Additionally, Table 9 in Appendix M showcases the importance of having varied distributions. Here, we trained all models on the MTVRP scenario (meaning we only draw data from the Uniform distribution) but apply them to the same test set in the MTMDVRP scenario (USA, JA, BM are considered "in-distribution", while the rest are considered "out-distribution"). We see that the model's performance on the varied distributions have degraded as compared to Table 1 in the main paper, highlighting the importance of exposing the models to varied distributions in training.

As for MDVRP, Table 10 in Appendix N displays our experiments for this scenario. In this case, we fix the task to CVRP but retain the various distributions. We find that SHIELD still shows a sizable performance improvement over its fellow benchmark models. This exemplifies that our approach is not specific to only the MTMDVRP scenario.

[1] Multi-task learning for routing problem with cross-problem zero-shot generalization. SIGKDD, 2024

[2] Mvmoe: Multi-task vehicle routing solver with mixture-of-experts. ICML, 2024

最终决定Accept (poster)

2025-05-01

The paper presents SHIELD, a novel neural combinatorial optimization solver for the Multi-Task Multi-Distribution Vehicle Routing Problem.

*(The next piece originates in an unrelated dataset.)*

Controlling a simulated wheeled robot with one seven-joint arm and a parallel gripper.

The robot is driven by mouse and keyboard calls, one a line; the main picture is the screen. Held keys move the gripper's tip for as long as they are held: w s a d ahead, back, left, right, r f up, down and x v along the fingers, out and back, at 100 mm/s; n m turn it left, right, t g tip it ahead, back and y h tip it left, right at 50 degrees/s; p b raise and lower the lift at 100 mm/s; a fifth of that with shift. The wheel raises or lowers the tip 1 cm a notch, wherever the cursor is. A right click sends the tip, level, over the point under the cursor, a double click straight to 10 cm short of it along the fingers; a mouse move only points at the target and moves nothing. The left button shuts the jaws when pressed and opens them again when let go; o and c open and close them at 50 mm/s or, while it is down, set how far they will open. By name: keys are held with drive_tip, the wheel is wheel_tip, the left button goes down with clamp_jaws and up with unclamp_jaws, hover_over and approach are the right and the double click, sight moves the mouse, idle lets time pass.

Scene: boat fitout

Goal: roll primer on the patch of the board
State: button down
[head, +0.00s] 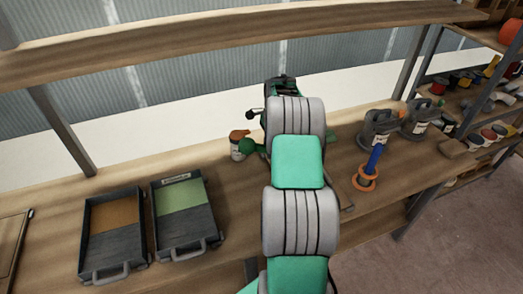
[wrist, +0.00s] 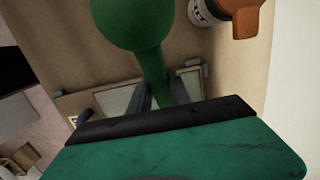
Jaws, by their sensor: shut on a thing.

SHIELD incorporates sparsity and hierarchy principles, effectively balancing computational efficiency and generalization. The model is evaluated on 9 real-world maps with 16 VRP variants each, showing strong generalization. However, the paper lacks a comparison with non-neural solvers, making it difficult to assess SHIELD's performance relative to well-established methods.

Despite the cons, the reviewers acknowledge the novelty of the problem setting, the effectiveness of the SHIELD model, and the extensive experimental validation. The authors also provide rebuttals addressing the reviewer concerns and providing additional experimental results.

Considering the overall assessment and the authors' efforts to address the concerns, the decision is a weak accept.